2D-Graph of intermolecular interactions predicts radical character of anion-π type charge-transfer complexes

The molecular orbital (MO) theory is one of the most useful methods to describe the formation of a new chemical bond between two molecules. However, it is less often employed for modelling non-bonded intermolecular interactions because of the small charge-transfer contribution. Here we introduce two simple descriptors, the energy difference ( E DA ) of the HOMO of an electron donor and the LUMO of an acceptor against such HOMO-LUMO overlap integral ( S DA ), to show that the MO theory could give a unified charge-transfer picture of both bonding and non-bonding interactions for two molecules. It is found that similar types of interactions tend to be closer to each other in this 2D graph.
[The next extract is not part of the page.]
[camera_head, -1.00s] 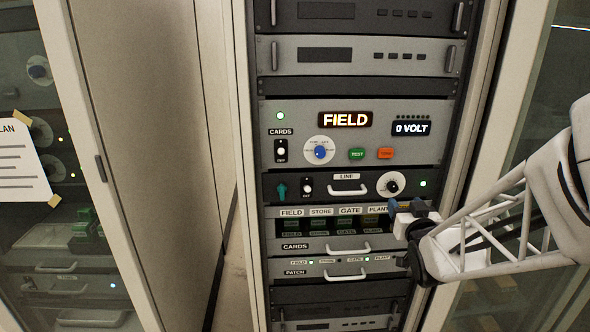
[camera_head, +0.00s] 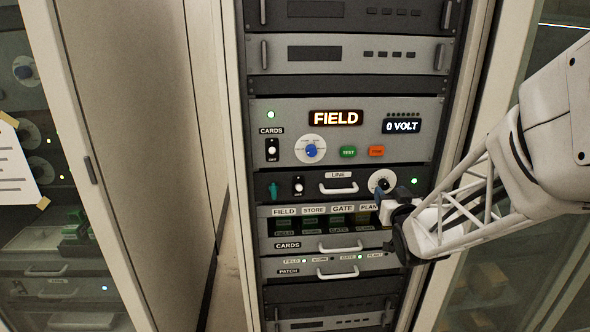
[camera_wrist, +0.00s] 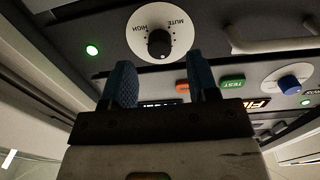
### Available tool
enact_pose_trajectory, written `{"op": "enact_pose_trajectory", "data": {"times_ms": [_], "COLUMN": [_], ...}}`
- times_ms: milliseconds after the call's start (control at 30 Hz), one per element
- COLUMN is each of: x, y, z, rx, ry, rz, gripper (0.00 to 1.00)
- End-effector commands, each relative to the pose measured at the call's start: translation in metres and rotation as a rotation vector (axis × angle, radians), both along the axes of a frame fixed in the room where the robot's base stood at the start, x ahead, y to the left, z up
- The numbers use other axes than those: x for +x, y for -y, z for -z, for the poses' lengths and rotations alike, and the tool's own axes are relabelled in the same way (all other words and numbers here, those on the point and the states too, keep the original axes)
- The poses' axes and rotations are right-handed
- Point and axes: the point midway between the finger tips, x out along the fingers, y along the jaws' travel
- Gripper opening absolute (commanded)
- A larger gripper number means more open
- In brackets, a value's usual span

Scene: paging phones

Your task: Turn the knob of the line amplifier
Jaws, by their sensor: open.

Notably, in a transition region from strong bonding to single-electron transfer, the interacting molecular pairs appear to present a "hybrid" between chemical bonding and a radical pair, such as anion-π* interactions. It is concluded that the number of nodes in the HOMO and LUMO play a crucial role in determining the bonding character of the molecular pair. An alternative description of bimolecular interactions in organic chemistry is proposed, where the overlap integral ( S DA ) and energy gap ( E DA ) between donor HOMO and acceptor LUMO are used as two axes in the 2D map.